* BEGIN Given entries *

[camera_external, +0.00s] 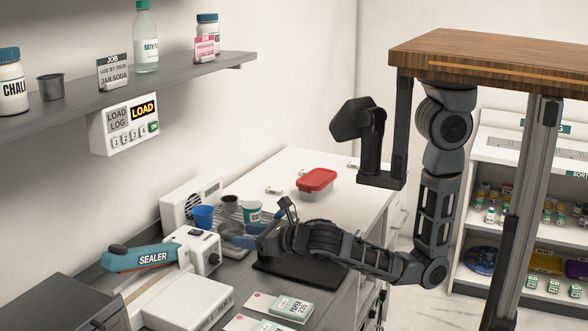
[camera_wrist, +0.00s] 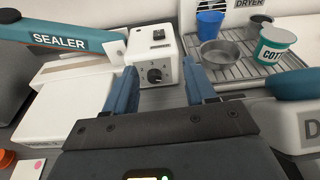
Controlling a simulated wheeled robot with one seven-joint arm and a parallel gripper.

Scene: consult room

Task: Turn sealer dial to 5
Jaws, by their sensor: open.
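The sealer (camera_external: 150,256) is a white bench unit with a teal arm on the left of the counter; its arm also shows at the upper left of the wrist view (camera_wrist: 60,40). Its dial (camera_wrist: 154,75) is a dark round knob on the front of the white control box (camera_wrist: 165,52), with numbers around it. The numbers are too small to tell the setting. In the external view the dial (camera_external: 213,259) faces my gripper. My gripper (camera_wrist: 161,82) is open and empty, with its blue fingers on either side of the dial in the picture. I see no contact with the dial.
A drying rack (camera_wrist: 245,68) behind right holds a blue cup (camera_wrist: 209,24), a metal bowl (camera_wrist: 222,53) and a COTT tub (camera_wrist: 273,46). White boxes (camera_external: 188,303) lie in front of the sealer. A red-lidded container (camera_external: 316,180) stands farther along the counter.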

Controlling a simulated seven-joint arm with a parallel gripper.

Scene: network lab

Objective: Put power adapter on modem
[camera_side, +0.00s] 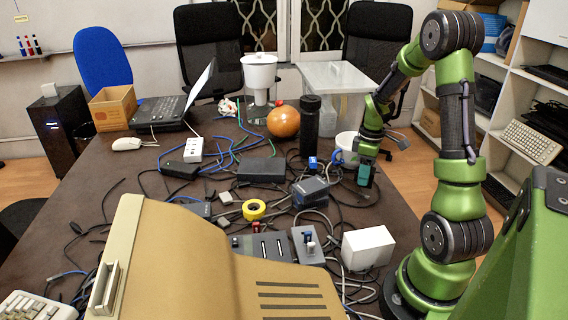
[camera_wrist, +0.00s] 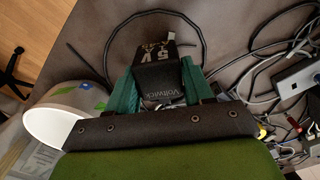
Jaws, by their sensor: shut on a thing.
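My gripper (camera_side: 365,178) hangs low over the right side of the table, beside a white bowl. In the wrist view, its two teal fingers (camera_wrist: 161,80) are closed on the sides of a black power adapter (camera_wrist: 158,76) printed "Voltwick" and "5V". A black cable curves around beyond the adapter. In the side view the adapter is mostly hidden by the fingers. A flat dark box (camera_side: 261,170) lies mid-table, left of my gripper, and may be the modem. Another dark box with a bluish top (camera_side: 310,188) is nearer; I cannot tell which is the modem.
The white bowl (camera_side: 347,149) stands close by my gripper and shows at left in the wrist view (camera_wrist: 58,118). A tall black cylinder (camera_side: 309,125) stands left of it. Yellow tape (camera_side: 254,209), a white box (camera_side: 367,247) and tangled cables crowd the table (camera_side: 118,195).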

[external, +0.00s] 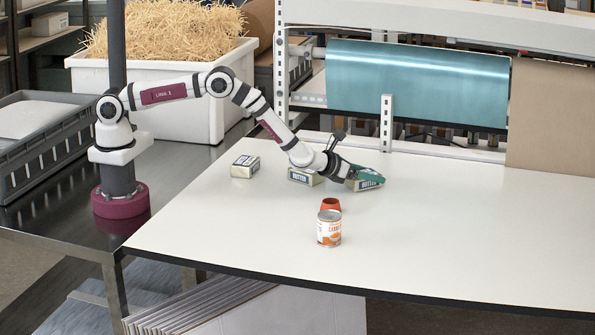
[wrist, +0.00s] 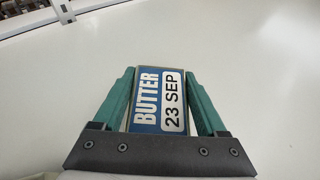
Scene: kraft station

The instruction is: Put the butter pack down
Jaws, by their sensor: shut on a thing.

* END Given entries *

The task
Retype exactly, please, the span from the line holding "[external, +0.00s]" through the closing line of the data, both ends included, without the pictures.

Task solution
[external, +0.00s] 
[wrist, +0.00s] 
Scene: kraft station

The instruction is: Put the butter pack down
Jaws, by their sensor: shut on a thing.

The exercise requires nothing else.